The Muslim Berber Almohads in Spain and North Africa (1130-1232) wreaked enormous destruction on both the Jewish and Christian populations. This devastation- massacre, captivity, and forced conversion- was described by the Jewish chronicler Abraham Ibn Daud, and the poet Abraham Ibn Ezra. Suspicious of the sincerity of the Jewish converts to Islam, Muslim "inquisitors" (i.e., antedating their Christian Spanish counterparts by three centuries) removed the children from such families, placing them in the care of Muslim educators 13 . Maimonides, the renowned philosopher and physician, experienced the Almohad persecutions, and had to flee Cordoba with his entire family in 1148, temporarily residing in Fez - disguised as a Muslim - before finding asylum in Fatimid Egypt.

 

Indeed, although Maimonides is frequently referred to as a paragon of Jewish achievement facilitated by the enlightened rule of Andalusia, his own words debunk this utopian view of the Islamic treatment of Jews:

 

 

..the Arabs have persecuted us severely, and passed baneful and discriminatory legislation against us...Never did a nation molest, degrade, debase, and hate us as much as they..

 

Ottoman Dhimmitude

 

Even the Turcophilic 19th century travel writer Ubicini acknowledged the oppressive burden of Ottoman dhimmitude in this moving depiction:

 

 

The history of enslaved peoples is the same everywhere, or rather, they have no history.
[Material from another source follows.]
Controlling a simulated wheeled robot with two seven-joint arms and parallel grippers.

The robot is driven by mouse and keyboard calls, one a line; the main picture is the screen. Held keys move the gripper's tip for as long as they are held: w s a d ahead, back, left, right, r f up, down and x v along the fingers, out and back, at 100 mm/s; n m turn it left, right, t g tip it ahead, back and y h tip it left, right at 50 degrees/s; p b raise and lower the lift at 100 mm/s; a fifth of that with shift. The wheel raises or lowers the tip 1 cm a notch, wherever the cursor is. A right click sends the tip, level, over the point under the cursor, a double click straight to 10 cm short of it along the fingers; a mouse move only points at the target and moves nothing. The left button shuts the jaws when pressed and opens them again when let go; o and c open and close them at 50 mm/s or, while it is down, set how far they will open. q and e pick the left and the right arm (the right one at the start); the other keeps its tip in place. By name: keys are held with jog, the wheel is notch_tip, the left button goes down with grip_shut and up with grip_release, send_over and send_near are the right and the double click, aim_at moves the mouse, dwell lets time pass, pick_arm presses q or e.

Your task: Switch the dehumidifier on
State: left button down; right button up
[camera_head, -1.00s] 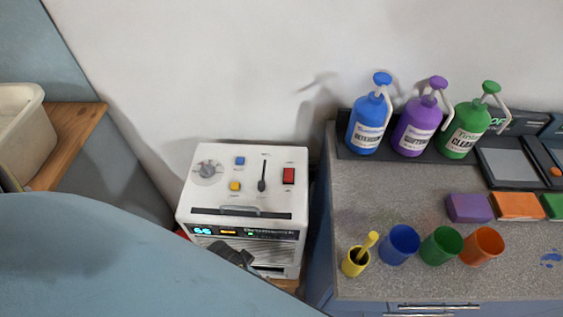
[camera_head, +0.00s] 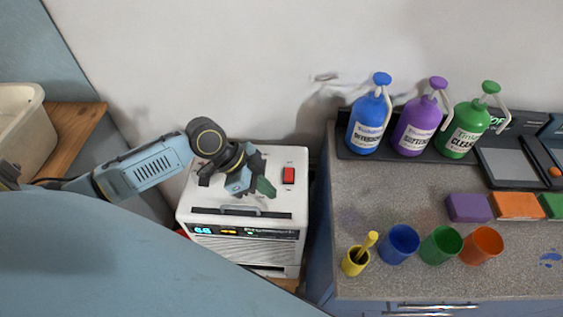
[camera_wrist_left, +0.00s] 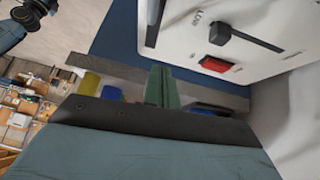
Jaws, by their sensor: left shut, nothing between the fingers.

The years, the centuries pass without bringing any change to their situation. Generations come and go in silence. One might think they are afraid to awaken their masters, asleep alongside them. However, if you examine them closely you discover that this immobility is only superficial. A silent and constant agitation grips them. Life has entirely withdrawn into the heart. They resemble those rivers which have disappeared underground; if you put your ear to the earth, you can hear the muffled sound of their waters; then they re-emerge intact a few leagues away. Such is the state of the Christian populations of Turkey under Ottoman rule.